Germán García se pregunta ¿Cuál es el apellido de la Virgen? Y responde: Su apellido es Dios. Es virgen porque no entra en la clase de los hombres. Las mujeres innominadas se vuelven inefables. La transmisión del apellido hace que la mujer sea un elemento que entra a una clase constituida por hombres. No se trata de entrar en un orden clasificatorio, se trata del “horror al anonimato” porque en el espacio exterior al designado por el apellido de un hombre, ella es una cualquiera. En su texto “Mujeres, decir la muerte”, García realiza un recorrido muy interesante sobre la función que tiene el nombre propio y, en especial, el apellido para la mujer. Ella  puede llamarse como el padre, o como el padre de la madre o como el padre del hijo y siempre, en cualquier caso, es nombrada por el apellido de un hombre. Siempre entra en la clase de los hombres y se enlaza a una sucesión temporal. Apellidar viene del latín appellitare, que significa, “llamar excitando”.

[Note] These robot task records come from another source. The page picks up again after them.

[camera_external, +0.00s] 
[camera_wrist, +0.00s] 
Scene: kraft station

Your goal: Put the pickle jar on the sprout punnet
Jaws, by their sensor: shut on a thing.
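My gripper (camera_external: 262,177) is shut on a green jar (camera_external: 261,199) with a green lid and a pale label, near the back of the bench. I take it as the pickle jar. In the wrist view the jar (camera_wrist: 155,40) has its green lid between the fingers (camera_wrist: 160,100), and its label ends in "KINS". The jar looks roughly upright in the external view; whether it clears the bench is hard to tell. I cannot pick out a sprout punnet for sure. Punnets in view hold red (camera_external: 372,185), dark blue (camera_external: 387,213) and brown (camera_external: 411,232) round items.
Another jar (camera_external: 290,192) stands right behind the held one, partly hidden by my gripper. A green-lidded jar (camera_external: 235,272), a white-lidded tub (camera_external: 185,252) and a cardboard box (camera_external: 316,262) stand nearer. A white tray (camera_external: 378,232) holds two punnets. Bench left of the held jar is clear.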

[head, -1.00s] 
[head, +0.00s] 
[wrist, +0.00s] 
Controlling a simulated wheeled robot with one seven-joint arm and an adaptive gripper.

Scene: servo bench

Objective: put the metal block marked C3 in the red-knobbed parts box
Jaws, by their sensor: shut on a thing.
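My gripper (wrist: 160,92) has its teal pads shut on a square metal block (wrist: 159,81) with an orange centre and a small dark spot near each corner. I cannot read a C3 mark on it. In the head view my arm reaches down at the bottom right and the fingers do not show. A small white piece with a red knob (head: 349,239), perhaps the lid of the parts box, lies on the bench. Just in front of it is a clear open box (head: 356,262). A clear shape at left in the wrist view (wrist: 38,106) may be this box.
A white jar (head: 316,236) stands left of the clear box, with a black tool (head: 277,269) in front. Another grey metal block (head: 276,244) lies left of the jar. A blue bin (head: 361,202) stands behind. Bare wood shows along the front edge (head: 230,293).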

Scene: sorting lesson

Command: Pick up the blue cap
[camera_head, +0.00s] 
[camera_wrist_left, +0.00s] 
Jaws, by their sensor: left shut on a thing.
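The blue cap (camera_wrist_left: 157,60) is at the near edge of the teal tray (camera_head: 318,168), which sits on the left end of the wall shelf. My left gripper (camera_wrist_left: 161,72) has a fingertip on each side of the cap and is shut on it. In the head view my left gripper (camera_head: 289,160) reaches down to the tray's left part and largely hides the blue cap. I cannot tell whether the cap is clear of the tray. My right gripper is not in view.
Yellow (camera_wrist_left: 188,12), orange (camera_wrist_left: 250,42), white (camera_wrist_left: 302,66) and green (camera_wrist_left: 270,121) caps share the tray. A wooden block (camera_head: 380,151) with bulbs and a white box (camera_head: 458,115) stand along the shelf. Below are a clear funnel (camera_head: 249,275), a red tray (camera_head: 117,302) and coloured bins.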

Si  los hombres dan su nombre a mujeres en las que reconocen cualidades que les permitirán convertirse en madres, ese llamar excitando cubre a Lilith con el manto de Eva. La mujer entra como “extraña” en la clase de  los hombres y la maternidad es un modo de aplastar el deseo en esa extraña. Por su parte ella, vía la maternidad, ¡por fin lo tiene!

 

La diferencia absoluta

Si bien la mujer, para Freud, estaba marcada con un menos, pues consideraba que su castración era efectiva, ese no tener anatómico lo tradujo en términos de subjetivización, es decir, qué se hace, qué sentido adquiere para el sujeto su no tener, con sus consabidas maniobras de velamiento como lo son el pudor, la belleza y la maternidad, que cubriendo el enigma del no hay, hacen aparecer cierto valor fálico del velo. Produciendo un tránsito desde ese pudor temprano, vía la belleza, a cierta falicización del cuerpo.

Por su parte, el hombre responde al enigma de la mujer con el tabú, limitando su goce, prescribiéndole una manera de circular. Aquí reside la vigencia del tabú, aunque nos encontremos en pleno auge del capitalismo con sus imperativos de goce y la virginidad haya perdido algo del valor simbólico que describe Freud en 1917, sin embargo persisten y se multiplican las  intervenciones sobre el cuerpo de la mujer, un enigma que, de todos modos,  no entra en ningún corsette.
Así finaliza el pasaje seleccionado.